[YOUR TASK] Reproduce all of the material exactly as shown.

* * * * *

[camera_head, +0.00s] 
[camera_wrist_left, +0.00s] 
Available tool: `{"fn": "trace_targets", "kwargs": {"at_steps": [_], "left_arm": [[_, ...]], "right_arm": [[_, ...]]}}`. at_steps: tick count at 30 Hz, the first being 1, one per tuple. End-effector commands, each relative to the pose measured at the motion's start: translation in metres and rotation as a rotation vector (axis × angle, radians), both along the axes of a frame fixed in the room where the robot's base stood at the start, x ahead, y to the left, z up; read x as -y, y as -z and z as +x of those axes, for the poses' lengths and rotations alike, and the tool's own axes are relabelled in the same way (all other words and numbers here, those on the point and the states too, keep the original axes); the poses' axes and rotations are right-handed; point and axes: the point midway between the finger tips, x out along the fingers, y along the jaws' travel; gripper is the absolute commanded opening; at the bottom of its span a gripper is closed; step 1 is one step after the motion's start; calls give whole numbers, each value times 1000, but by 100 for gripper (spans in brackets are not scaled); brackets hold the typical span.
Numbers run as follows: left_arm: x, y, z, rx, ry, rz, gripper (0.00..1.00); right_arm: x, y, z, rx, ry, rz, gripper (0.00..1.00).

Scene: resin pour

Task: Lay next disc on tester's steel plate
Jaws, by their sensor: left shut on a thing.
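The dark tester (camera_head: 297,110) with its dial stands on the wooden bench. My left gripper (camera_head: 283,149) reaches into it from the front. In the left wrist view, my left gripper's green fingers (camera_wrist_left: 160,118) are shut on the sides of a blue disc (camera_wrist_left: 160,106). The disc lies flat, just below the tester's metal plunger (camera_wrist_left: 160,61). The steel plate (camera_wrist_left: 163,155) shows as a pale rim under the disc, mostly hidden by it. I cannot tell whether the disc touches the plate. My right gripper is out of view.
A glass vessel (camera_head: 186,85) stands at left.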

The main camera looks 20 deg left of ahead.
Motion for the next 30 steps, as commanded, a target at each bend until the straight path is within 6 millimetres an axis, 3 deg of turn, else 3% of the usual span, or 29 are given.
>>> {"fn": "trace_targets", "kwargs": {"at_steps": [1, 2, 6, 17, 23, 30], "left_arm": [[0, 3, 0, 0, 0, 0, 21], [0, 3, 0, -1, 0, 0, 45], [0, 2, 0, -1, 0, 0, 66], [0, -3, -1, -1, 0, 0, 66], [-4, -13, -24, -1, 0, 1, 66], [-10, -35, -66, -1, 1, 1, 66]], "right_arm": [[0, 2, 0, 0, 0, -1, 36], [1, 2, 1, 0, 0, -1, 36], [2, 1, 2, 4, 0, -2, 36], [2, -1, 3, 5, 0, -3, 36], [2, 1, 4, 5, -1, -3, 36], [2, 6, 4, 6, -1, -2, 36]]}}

* * * * *

[TASK ANSWER]
[camera_head, +0.00s] 
[camera_wrist_left, +0.00s] 
Available tool: `{"fn": "trace_targets", "kwargs": {"at_steps": [_], "left_arm": [[_, ...]], "right_arm": [[_, ...]]}}`. at_steps: tick count at 30 Hz, the first being 1, one per tuple. End-effector commands, each relative to the pose measured at the motion's start: translation in metres and rotation as a rotation vector (axis × angle, radians), both along the axes of a frame fixed in the room where the robot's base stood at the start, x ahead, y to the left, z up; read x as -y, y as -z and z as +x of those axes, for the poses' lengths and rotations alike, and the tool's own axes are relabelled in the same way (all other words and numbers here, those on the point and the states too, keep the original axes); the poses' axes and rotations are right-handed; point and axes: the point midway between the finger tips, x out along the fingers, y along the jaws' travel; gripper is the absolute commanded opening; at the bottom of its span a gripper is closed; step 1 is one step after the motion's start; calls give whole numbers, each value times 1000, but by 100 for gripper (spans in brackets are not scaled); brackets hold the typical span.
Numbers run as follows: left_arm: x, y, z, rx, ry, rz, gripper (0.00..1.00); right_arm: x, y, z, rx, ry, rz, gripper (0.00..1.00).

Scene: resin pour

Task: Lay next disc on tester's steel plate
Jaws, by their sensor: left shut on a thing.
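The dark tester (camera_head: 297,110) with its dial stands on the wooden bench. My left gripper (camera_head: 283,149) reaches into it from the front. In the left wrist view, my left gripper's green fingers (camera_wrist_left: 160,118) are shut on the sides of a blue disc (camera_wrist_left: 160,106). The disc lies flat, just below the tester's metal plunger (camera_wrist_left: 160,61). The steel plate (camera_wrist_left: 163,155) shows as a pale rim under the disc, mostly hidden by it. I cannot tell whether the disc touches the plate. My right gripper is out of view.
A glass vessel (camera_head: 186,85) stands at left.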

The main camera looks 20 deg left of ahead.
Motion for the next 30 steps, as commanded, a target at each bend until the straight path is within 6 millimetres an axis, 3 deg of turn, else 3% of the usual span, or 29 are given.
>>> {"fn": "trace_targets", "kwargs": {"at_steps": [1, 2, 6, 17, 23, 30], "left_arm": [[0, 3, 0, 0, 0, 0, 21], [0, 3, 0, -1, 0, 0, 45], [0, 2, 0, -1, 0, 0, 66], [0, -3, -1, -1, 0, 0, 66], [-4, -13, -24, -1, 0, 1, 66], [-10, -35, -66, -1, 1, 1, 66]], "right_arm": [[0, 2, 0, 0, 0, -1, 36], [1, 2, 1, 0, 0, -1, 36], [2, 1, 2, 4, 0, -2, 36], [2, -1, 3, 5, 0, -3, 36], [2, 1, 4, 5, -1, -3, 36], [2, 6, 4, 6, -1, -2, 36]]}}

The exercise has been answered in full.